● Set exercise:
Using the data below, gather each line that includes the word "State".

---------- Data in this exercise

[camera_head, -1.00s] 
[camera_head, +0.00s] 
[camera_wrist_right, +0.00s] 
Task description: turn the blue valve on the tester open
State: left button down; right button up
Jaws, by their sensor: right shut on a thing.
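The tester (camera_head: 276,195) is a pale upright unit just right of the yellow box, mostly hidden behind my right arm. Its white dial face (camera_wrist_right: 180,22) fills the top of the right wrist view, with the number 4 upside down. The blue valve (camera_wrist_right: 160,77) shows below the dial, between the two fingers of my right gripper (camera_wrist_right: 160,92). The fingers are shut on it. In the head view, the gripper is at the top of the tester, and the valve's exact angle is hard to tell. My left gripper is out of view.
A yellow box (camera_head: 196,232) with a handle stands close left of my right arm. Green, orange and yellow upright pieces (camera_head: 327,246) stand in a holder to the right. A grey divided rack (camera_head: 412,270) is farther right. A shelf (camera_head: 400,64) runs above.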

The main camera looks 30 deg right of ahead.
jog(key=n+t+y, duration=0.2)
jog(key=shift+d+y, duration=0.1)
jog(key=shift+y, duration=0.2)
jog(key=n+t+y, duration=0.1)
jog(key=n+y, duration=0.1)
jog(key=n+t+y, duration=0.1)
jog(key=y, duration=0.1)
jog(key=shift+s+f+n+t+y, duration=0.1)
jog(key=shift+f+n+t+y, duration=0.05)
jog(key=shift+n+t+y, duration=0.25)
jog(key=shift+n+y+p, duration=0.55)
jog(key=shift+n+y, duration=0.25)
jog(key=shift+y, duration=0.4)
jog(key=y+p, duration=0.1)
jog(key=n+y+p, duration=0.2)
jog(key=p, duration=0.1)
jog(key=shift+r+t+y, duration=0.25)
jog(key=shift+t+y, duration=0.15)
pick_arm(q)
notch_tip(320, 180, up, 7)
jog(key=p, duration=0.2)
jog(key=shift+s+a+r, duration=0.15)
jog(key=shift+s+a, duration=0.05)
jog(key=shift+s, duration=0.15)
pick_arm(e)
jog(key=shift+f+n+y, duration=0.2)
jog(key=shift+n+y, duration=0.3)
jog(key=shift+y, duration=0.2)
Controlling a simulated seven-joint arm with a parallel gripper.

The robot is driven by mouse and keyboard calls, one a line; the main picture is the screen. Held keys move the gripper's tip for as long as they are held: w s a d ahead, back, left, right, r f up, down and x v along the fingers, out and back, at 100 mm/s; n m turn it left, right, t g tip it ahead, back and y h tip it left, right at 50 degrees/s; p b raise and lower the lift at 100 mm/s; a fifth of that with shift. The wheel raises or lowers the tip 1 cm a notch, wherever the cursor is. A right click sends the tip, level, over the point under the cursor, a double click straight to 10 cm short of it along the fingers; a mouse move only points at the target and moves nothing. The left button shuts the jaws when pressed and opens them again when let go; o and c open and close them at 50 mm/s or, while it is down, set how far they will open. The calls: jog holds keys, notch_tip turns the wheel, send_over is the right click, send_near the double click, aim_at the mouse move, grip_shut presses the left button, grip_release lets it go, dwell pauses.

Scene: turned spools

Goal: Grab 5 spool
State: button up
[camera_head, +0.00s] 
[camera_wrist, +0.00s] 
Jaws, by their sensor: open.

--------------------

● Solution to this exercise:
State: left button down; right button up
State: button up

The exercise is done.